Hopes of a huge international science project coming to New Zealand and Australia have been given a boost with the recruitment of a leading astronomer to the Canberra-based CSIRO.
He is Dr Phil Diamond, who will take over as head of the astronomy and space sciences division of the Australian Government research agency in June. Diamond will leave the post of director of the Jodrell Bank Observatory in Britain, a facility famed for its radio astronomy work.
For Dr Sergei Gulyaev of AUT University, the appointment raises hopes that the world's biggest radio telescope, the $4 billion Square Kilometre Array (SKA), will be built in New Zealand and Australia.
Aside from the scientific opportunities, the project would have enormous economic spinoffs, say Gulyaev, who leads the New Zealand effort to bring the telescope to this part of the world.
On top of the $4 billion cost of building the telescope, there would be annual operating costs of about $400 million. That would mean about 500 jobs and sales opportunities for radio receiving-equipment component makers.
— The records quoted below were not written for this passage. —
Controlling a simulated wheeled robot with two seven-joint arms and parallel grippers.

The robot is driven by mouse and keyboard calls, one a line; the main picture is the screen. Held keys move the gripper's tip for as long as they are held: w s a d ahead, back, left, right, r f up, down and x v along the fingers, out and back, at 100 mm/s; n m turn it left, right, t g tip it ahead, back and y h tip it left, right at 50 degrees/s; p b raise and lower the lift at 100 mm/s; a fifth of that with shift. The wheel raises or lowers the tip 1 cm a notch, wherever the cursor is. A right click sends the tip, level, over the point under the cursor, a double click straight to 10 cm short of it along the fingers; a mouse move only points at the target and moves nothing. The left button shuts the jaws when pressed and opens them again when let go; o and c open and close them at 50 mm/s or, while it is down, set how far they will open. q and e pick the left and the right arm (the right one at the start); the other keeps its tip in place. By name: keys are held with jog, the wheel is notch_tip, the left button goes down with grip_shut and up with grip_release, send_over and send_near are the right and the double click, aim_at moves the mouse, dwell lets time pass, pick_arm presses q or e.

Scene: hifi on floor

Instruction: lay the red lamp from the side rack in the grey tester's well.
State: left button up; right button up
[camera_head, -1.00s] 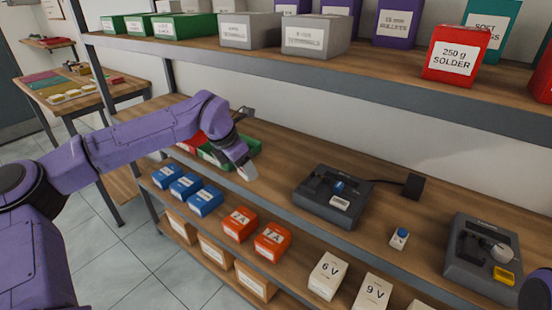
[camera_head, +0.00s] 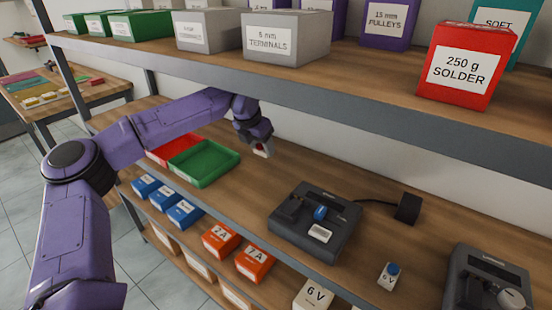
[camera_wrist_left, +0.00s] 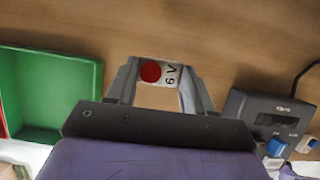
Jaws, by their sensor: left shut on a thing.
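My left gripper (camera_head: 262,149) is shut on a small white lamp block with a red top, the red lamp (camera_wrist_left: 150,72). In the left wrist view it sits between the fingers, its label reading "6 V" sideways. In the head view the gripper hangs over the shelf board, right of the green tray and left of the middle grey device (camera_head: 284,229). That dark grey device has a blue part and a white label on top; it also shows in the left wrist view (camera_wrist_left: 240,106). A second grey device (camera_head: 462,262) with a round dial is cut off at lower right. My right gripper is out of view.
A green tray (camera_head: 203,180) and a red tray (camera_head: 160,155) lie left of the gripper. A white block with a blue top (camera_head: 387,281) stands between the two devices. A black adapter (camera_head: 408,207) is cabled behind. The upper shelf (camera_head: 330,95) overhangs the space.

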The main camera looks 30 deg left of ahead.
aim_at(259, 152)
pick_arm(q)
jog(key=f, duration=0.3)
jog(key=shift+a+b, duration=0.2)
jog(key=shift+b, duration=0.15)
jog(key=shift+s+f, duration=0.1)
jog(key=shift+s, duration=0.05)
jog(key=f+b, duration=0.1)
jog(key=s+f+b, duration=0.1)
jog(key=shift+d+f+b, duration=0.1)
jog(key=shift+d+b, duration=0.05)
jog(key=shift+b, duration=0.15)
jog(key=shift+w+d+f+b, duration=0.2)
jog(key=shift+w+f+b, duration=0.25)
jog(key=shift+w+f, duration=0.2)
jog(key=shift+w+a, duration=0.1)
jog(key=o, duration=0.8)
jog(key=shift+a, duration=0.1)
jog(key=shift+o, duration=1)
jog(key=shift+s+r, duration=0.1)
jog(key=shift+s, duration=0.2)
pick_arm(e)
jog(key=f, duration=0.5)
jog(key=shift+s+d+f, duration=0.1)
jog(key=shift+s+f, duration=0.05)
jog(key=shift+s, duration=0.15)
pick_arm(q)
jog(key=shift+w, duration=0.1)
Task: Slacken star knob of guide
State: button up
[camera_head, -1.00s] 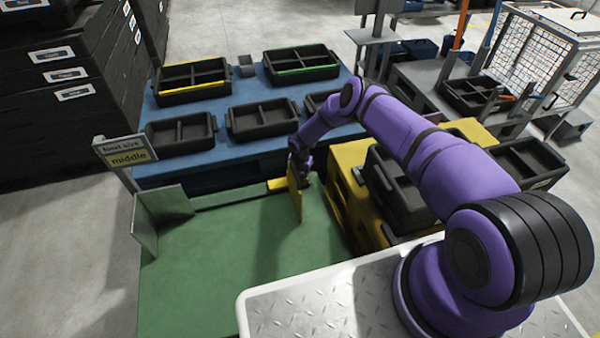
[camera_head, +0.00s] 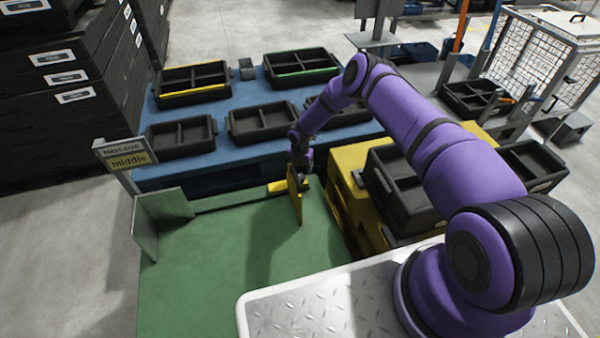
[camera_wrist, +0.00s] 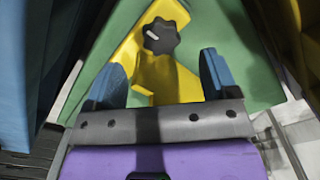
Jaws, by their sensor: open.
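The star knob (camera_wrist: 161,37) is black with a short white mark and sits on the yellow guide (camera_wrist: 187,82). In the wrist view it lies just beyond the fingertips, roughly between them. My gripper (camera_wrist: 160,78) is open, its two blue fingers apart with nothing between them but a view of the guide. In the head view the yellow guide (camera_head: 295,200) stands upright on the green table (camera_head: 230,240), by its back right part. My gripper (camera_head: 300,165) is just behind and above it there; the knob is hidden in that view.
A sign reading "middle" (camera_head: 128,160) stands at the green table's left. A blue table (camera_head: 220,125) with several black trays lies behind. A yellow stand (camera_head: 350,165) with a black tray is close on the right. The green table's middle is clear.

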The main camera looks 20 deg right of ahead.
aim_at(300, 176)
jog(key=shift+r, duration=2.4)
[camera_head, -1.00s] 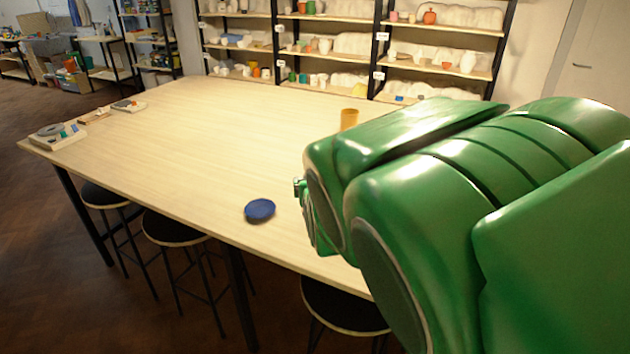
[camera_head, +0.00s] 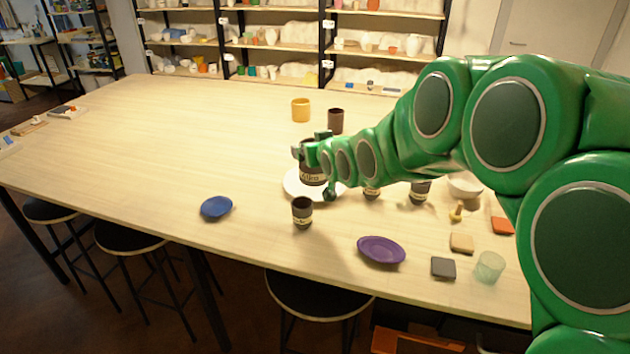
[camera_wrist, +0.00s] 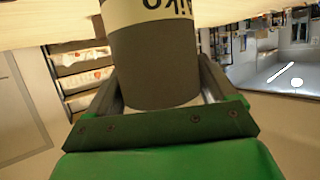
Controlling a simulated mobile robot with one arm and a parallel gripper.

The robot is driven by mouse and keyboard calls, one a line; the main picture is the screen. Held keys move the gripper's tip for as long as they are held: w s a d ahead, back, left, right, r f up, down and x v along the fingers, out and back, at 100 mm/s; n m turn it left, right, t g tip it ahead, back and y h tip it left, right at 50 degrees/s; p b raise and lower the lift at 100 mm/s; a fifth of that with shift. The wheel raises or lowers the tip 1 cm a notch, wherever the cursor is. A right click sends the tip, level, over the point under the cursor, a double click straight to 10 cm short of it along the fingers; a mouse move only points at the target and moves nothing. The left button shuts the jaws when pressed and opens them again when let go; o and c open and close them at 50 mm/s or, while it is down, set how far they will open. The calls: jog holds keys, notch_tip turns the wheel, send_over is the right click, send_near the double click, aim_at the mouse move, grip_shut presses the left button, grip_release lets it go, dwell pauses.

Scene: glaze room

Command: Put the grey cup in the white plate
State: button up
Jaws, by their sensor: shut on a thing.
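The grey cup (camera_head: 314,174), dark with a pale lettered band, is held over the white plate (camera_head: 292,186) on the table. My gripper (camera_head: 311,147) is shut on it. The cup hides part of the plate, and I cannot tell whether its base touches the plate. In the wrist view the grey cup (camera_wrist: 155,65) fills the space between the jaws, its band at the top of the picture.
A similar dark cup (camera_head: 302,214) stands just in front of the plate; two more stand to the right. A brown cup (camera_head: 336,121) and yellow cup (camera_head: 301,110) stand behind. A blue plate (camera_head: 217,208) and purple plate (camera_head: 381,250) lie nearer.

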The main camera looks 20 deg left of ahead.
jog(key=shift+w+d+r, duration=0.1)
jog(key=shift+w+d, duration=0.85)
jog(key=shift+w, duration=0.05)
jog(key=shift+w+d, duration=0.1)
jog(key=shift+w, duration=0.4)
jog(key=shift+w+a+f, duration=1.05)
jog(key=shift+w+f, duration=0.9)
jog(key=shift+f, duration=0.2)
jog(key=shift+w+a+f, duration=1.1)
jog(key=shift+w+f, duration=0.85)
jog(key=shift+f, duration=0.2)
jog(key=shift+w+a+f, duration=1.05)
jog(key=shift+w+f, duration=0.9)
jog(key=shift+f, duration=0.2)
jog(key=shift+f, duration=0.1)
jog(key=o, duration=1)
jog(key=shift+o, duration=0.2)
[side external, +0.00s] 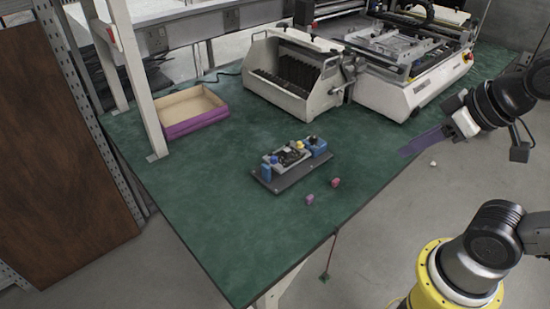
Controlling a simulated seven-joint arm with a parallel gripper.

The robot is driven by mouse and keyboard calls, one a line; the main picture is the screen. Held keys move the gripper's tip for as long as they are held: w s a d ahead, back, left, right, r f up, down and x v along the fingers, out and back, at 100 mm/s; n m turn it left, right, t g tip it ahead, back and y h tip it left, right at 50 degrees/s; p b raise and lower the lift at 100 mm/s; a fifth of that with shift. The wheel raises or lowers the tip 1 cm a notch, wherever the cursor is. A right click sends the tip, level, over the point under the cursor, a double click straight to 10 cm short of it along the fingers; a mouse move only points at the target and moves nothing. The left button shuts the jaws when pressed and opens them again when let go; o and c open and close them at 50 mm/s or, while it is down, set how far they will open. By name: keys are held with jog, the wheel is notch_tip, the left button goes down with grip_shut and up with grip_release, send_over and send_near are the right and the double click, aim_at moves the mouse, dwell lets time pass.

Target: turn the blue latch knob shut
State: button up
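A small fixture (290,181) with a dark base plate sits near the middle of the green table. It carries a grey block with a dark board on it, a blue block at each end and a yellow knob (300,146). A small blue knob-like part (274,159) shows near its left end, probably the latch knob; its turn position is too small to tell. My gripper (406,150) is at the right, well apart from the fixture, with purplish fingers pointing left. The finger gap cannot be made out. I see nothing held.
Two small pink pieces (335,182) (310,199) lie right of and in front of the fixture. A purple-sided tray (196,122) is at the back left. Grey machines (290,95) (395,98) stand along the back. The table's front left is clear.

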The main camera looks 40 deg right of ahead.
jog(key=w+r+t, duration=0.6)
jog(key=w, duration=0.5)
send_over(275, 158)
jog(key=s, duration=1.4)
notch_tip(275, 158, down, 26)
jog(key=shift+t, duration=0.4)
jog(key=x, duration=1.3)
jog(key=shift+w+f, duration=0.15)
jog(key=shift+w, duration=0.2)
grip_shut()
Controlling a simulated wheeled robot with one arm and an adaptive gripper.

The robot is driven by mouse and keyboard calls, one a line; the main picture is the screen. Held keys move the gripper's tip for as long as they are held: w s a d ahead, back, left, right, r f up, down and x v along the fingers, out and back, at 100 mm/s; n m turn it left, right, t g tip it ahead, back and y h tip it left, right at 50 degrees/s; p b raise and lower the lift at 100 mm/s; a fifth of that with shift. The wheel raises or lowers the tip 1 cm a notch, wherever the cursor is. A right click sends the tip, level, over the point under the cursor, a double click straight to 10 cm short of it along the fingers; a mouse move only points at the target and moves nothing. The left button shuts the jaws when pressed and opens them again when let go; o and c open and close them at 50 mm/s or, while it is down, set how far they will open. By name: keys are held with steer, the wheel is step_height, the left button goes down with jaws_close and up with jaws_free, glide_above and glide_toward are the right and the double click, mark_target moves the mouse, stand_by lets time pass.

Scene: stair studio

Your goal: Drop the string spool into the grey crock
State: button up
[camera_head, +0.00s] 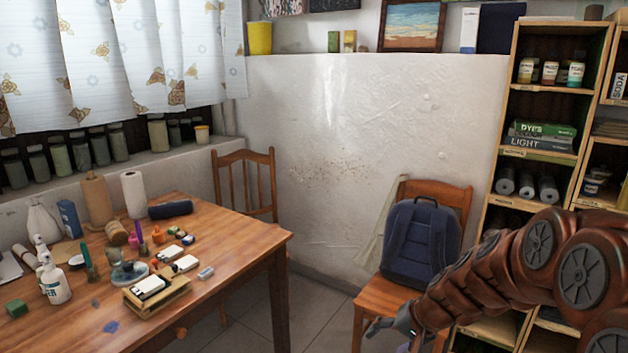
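A brown, spool-shaped item (117,233) lies on the wooden table (225,222) at left; it may be the string spool. A tall tan cone or roll (97,200) stands behind it, so I cannot be sure which is the spool. I cannot pick out a grey crock with certainty; a low grey-blue round vessel (129,272) sits on the table among small items. My gripper (394,328) is low at the bottom centre right, in front of the chair and well away from the table. Its fingers are small and partly cut off, and I see nothing held.
A wooden chair with a dark blue backpack (421,243) stands by the wall. Another chair (246,187) is behind the table. Bottles, a white roll (133,194) and a wooden box (157,297) crowd the table. A shelf unit (540,130) stands at right.

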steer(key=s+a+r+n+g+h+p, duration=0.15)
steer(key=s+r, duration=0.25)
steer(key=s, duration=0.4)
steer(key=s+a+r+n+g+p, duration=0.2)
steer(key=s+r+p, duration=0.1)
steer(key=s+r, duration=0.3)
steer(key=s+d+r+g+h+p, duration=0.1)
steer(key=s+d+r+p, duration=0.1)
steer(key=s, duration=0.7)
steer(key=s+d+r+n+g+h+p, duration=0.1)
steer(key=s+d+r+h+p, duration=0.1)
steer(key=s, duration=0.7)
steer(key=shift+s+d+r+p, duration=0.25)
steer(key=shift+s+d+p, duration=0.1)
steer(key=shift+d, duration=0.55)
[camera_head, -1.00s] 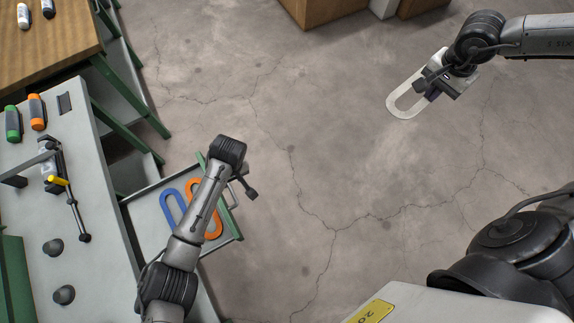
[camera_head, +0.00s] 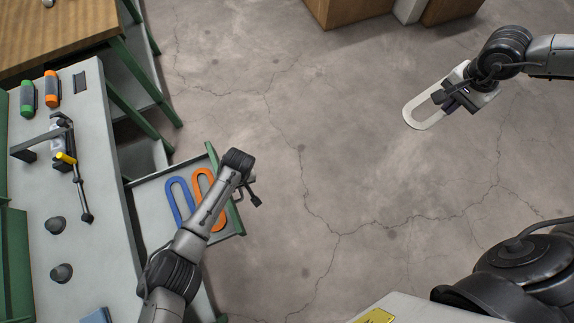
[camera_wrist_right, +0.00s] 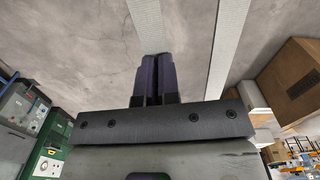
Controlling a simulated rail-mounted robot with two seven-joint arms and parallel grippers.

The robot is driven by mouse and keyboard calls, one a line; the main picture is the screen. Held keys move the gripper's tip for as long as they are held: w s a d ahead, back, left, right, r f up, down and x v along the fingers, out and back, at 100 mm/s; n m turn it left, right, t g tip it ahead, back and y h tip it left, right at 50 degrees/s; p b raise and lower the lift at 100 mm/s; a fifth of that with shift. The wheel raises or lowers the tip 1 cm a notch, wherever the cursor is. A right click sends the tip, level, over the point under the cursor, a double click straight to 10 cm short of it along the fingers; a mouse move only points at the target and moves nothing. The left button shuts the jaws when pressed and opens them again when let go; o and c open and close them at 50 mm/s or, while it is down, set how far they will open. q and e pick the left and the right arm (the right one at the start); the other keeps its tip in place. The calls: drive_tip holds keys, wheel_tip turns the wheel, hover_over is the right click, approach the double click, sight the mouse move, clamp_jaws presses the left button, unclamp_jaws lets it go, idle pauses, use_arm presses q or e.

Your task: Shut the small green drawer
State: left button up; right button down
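The small green drawer (camera_head: 150,202) stands open at the bench's right side, its green front panel (camera_head: 213,160) facing right. A blue loop (camera_head: 172,198) and an orange loop (camera_head: 200,178) lie in it. My left gripper (camera_head: 252,192) is at the drawer front, beside its handle (camera_head: 247,182). Whether it touches the handle or its fingers are open is unclear, and my left arm hides part of the drawer.
The grey bench (camera_head: 100,165) bears green and orange bottles (camera_head: 51,88), a yellow-handled device (camera_head: 64,157) and dark knobs (camera_head: 60,272). A wood-topped table (camera_head: 60,35) stands behind it. Brown boxes (camera_head: 350,12) stand at the back. The floor between my arms is clear.

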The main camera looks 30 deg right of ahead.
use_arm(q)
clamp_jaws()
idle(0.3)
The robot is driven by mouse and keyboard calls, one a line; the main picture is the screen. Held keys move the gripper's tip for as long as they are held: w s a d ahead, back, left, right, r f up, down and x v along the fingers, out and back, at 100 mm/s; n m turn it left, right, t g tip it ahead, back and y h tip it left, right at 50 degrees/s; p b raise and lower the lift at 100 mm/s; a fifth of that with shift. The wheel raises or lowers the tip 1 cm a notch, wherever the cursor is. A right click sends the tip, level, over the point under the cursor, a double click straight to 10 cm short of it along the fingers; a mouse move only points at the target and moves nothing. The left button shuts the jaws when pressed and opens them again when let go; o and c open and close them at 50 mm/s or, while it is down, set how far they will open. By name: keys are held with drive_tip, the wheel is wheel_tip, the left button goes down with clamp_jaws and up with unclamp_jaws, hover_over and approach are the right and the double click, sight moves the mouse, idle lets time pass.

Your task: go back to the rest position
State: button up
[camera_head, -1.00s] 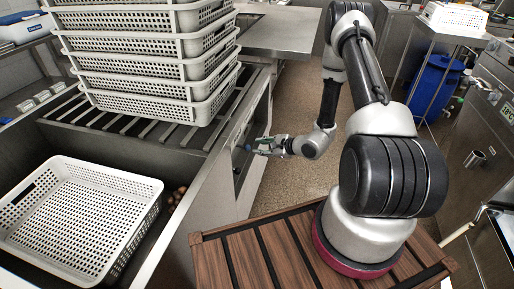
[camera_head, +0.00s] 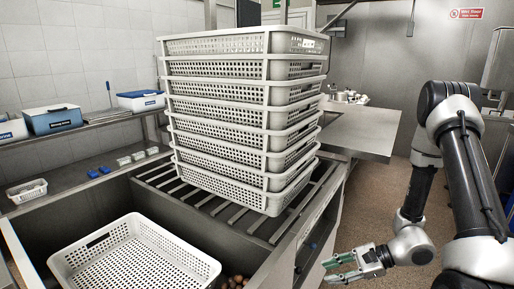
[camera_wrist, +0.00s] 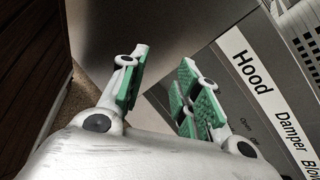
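My gripper (camera_head: 346,267) is at the lower right in the head view, beside the metal counter and clear of the baskets. In the wrist view my gripper (camera_wrist: 155,88) shows its green-padded fingers spread apart with nothing between them. A grey panel with the labels "Hood" and "Damper" (camera_wrist: 268,90) lies just beyond the fingers.
A tall stack of white perforated baskets (camera_head: 245,125) stands on a slatted rack. A single white basket (camera_head: 205,266) sits in the sink at the lower left, with round brown items (camera_head: 236,281) beside it. A steel table (camera_head: 362,132) stands behind. Floor (camera_head: 372,205) shows between counter and arm.

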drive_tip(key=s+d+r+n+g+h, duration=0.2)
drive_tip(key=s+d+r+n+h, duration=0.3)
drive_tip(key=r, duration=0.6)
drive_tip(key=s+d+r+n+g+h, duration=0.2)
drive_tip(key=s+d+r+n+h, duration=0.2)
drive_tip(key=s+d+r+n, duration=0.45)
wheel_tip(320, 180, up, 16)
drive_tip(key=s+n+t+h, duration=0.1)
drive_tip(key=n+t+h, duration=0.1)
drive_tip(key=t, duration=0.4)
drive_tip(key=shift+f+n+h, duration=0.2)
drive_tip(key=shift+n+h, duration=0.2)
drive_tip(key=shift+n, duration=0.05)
With so much at stake, there's inevitably competition for the project, ironically from the same country that vies for world rugby supremacy with New Zealand and Australia - South Africa.
Gulyaev quotes a Maori proverb - "It is people. It is people. It is people" - in justifying his optimism that Australasia will win out. With Diamond's appointment and a number of others, Australia now boasts "the cream of the cream" of the radio astronomy world, Gulyaev believes. Northern hemisphere atmospheric conditions are less than ideal for radio astronomy, which is why the project's funders, who include the United States and Europe, are tossing up between two southern hemisphere locations.
Political stability and ability to come up with some of the funding are also factors in deciding where to build the telescope, putting the spotlight on South Africa's success - or otherwise - in staging the soccer World Cup. If the project goes to South Africa, however, seven neighbouring African countries with more questionable geopolitical circumstances will also be involved.
The SKA telescope would extend either over eight African countries, or all the way from Western Australia to New Zealand.
It will consist of 5000 satellite dishes, each a dozen metres across, in clusters of 25 to 30 spanning thousands of kilometres.
Rather than detect distant objects by the visible light they emit, it will do so by the radio signals emanating from them.
If Australasia gets the nod, just a couple of clusters, or stations, will be built in New Zealand, one in the North Island and one in the South. But Gulyaev says the country should still see substantial tangible and intangible benefits.
The intangibles include the opportunities for young New Zealand scientists, mathematicians and engineers to be involved with a project on their own doorstep of a similar scale to the Large Hadron Collider.
What will the telescope be useful for? It will bring its extraordinary sensitivity - 50 times greater than any other radio telescope - to bear on the very distant and the very near, peering as far back as the beginnings of the universe, while also measuring the movement of Earth's tectonic plates.
Gulyaev has already been doing groundwork for the project. AUT has installed a 12m dish at Warkworth of the type that will be used for the SKA, spending the past five months calibrating it. It includes a $300,000 atomic clock accurate to one second in 60 million years that will allow signals collected here to be correlated with those received by dishes in Australia.
Our two Governments joined forces last August to try to bring the project here and a New Zealand industry consortium, whose members include Telecom and Kordia, has been formed to make the most of commercial opportunities.
SKA has been in the planning for years and at least one deadline for deciding its location has already gone by. A decision is now expected in 2012 and the aim is for the telescope to be operational by 2020.
There's a crucial technology challenge to overcome before then. Gulyaev says the telescope will collect so much data that no existing computer could make sense of it. But he's confident a decade of computing developments will solve that.
That and other technical issues will be talked about at a conference in Auckland next week, which Gulyaev says is partly a flag-waving exercise for the Australasian project bid.
Space logistics
Why the "Square Kilometre Array"?
Because the area of all the aerials involved would total about 1sq km - 1 million sq m. If Australia is chosen, the central site would be near Geraldton, in Western Australia, with the most distant aerials in New Zealand.